▶ **EXERCISE BRIEF**: Find the lines with the string "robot" and return them.

▶ **RECORDED INFORMATION**:
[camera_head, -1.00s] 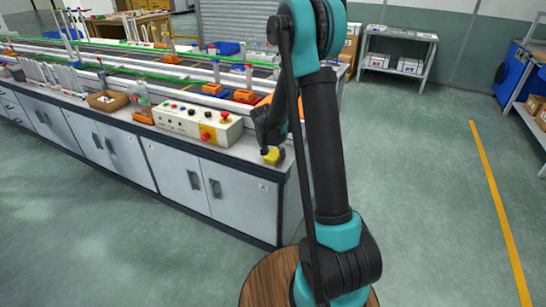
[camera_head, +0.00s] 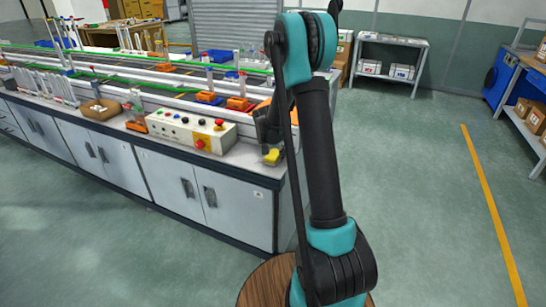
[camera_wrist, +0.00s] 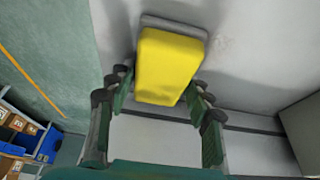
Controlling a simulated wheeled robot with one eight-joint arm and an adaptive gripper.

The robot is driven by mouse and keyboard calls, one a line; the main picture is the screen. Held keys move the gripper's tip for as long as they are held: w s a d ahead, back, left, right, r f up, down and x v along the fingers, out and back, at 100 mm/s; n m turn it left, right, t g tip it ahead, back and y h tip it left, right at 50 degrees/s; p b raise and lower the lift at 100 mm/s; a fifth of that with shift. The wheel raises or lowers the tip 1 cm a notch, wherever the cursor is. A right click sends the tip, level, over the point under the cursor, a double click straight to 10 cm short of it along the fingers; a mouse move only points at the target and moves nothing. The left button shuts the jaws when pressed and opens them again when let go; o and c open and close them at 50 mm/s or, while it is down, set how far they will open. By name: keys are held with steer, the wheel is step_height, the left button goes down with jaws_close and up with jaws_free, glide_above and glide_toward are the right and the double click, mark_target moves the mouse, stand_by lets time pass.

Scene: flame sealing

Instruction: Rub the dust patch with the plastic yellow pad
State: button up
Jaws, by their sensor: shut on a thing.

▶ **THE RESPONSE**:
Controlling a simulated wheeled robot with one eight-joint arm and an adaptive gripper.
The robot is driven by mouse and keyboard calls, one a line; the main picture is the screen. Held keys move the gripper's tip for as long as they are held: w s a d ahead, back, left, right, r f up, down and x v along the fingers, out and back, at 100 mm/s; n m turn it left, right, t g tip it ahead, back and y h tip it left, right at 50 degrees/s; p b raise and lower the lift at 100 mm/s; a fifth of that with shift. The wheel raises or lowers the tip 1 cm a notch, wherever the cursor is. A right click sends the tip, level, over the point under the cursor, a double click straight to 10 cm short of it along the fingers; a mouse move only points at the target and moves nothing. The left button shuts the jaws when pressed and opens them again when let go; o and c open and close them at 50 mm/s or, while it is down, set how far they will open. By name: keys are held with steer, the wheel is step_height, the left button goes down with jaws_close and up with jaws_free, glide_above and glide_toward are the right and the double click, mark_target moves the mouse, stand_by lets time pass.

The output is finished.